Rule 15c3-3 Reserve Formula Treatment

In accordance with SEC Release 34-9922, firms are required to include the net balance due to customers in non-regulated commodity accounts, reduced by any deposits of cash or securities with any clearing organization or clearing broker in connection with the open contracts in such accounts. This requirement would also apply to forex transactions.

Anti-Money Laundering

NASD Rule 3011(a) requires FINRA member firms to establish and implement policies and procedures that can be reasonably expected to detect and cause the reporting of suspicious transactions. Further, 31 CFR 103.19(a) of the Bank Secrecy Act requires broker-dealers to report suspicious transactions, as defined under the Rule, that are conducted or attempted by, at, or through their firm. FINRA member firms engaging in retail forex activities should ensure their Anti-Money Laundering Program addresses the risks associated with the business and includes procedures for monitoring, detecting, and reporting suspicious transactions associated with their retail forex activities.

Conclusion

FINRA is concerned about the rapid growth of the retail forex market generally, and about the retail forex activities of broker-dealers in particular.

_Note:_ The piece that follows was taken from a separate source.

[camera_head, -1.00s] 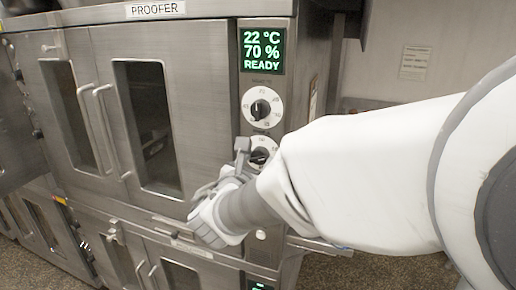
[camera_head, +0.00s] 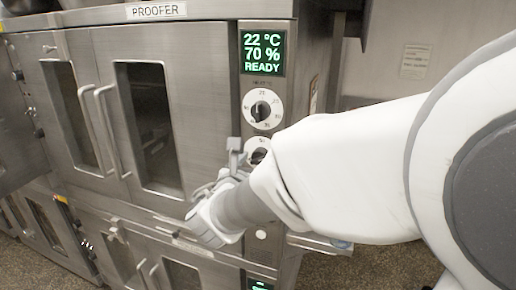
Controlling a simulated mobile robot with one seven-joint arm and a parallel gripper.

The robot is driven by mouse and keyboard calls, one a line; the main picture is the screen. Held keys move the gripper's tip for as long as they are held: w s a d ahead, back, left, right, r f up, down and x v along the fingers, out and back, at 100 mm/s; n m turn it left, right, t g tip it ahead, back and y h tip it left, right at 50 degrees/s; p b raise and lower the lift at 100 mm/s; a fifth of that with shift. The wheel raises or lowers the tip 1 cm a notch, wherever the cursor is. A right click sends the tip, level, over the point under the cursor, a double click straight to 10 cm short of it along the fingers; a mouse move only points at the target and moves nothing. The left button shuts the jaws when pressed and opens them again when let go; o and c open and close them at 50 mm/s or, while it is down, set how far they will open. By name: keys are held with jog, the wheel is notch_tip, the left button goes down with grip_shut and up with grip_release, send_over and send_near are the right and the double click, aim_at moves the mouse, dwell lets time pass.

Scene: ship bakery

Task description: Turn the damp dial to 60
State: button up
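The proofer's panel display (camera_head: 263,54) reads 22 °C, 70 % and READY. Below it is an upper white dial (camera_head: 273,98) with a black knob; its small label is too blurred to read. A lower white dial (camera_head: 259,143) is partly hidden behind my gripper and arm, so its knob setting cannot be read. Which dial is the damp one cannot be read from labels. My gripper (camera_head: 237,153) is at the left edge of the lower dial, with a grey finger raised in front of it. Contact and finger gap cannot be made out.
Proofer doors with upright handles (camera_head: 107,130) stand left of the panel, close to my gripper. A small round white button (camera_head: 261,234) is below the dials. A second display (camera_head: 259,285) shows at the bottom edge.

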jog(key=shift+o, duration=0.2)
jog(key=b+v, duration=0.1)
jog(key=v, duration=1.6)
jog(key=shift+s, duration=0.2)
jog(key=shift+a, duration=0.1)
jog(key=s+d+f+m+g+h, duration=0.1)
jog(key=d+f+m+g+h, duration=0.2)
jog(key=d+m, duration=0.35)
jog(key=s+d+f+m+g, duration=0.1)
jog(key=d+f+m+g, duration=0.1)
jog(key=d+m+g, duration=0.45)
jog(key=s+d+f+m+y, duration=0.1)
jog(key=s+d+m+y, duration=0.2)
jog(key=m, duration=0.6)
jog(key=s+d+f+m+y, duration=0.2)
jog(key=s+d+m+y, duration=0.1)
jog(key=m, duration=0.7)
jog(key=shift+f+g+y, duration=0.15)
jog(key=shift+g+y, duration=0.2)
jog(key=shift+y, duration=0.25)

We expect firms to review and monitor their forex activities to ensure compliance with all applicable rules, and FINRA will look to the rules and interpretations issued by the NFA to govern its members' retail forex business as a basis for determining whether the same activities, when conducted by a broker-dealer, meet the high standards of commercial honor and principles of just and equitable trade required under FINRA's rules.


1 See, e.g., FINRA Notice 04-10 (SEC Approves Amendments to Membership Application and Continuation Rules (Rules 1011, 1014, and 1017)).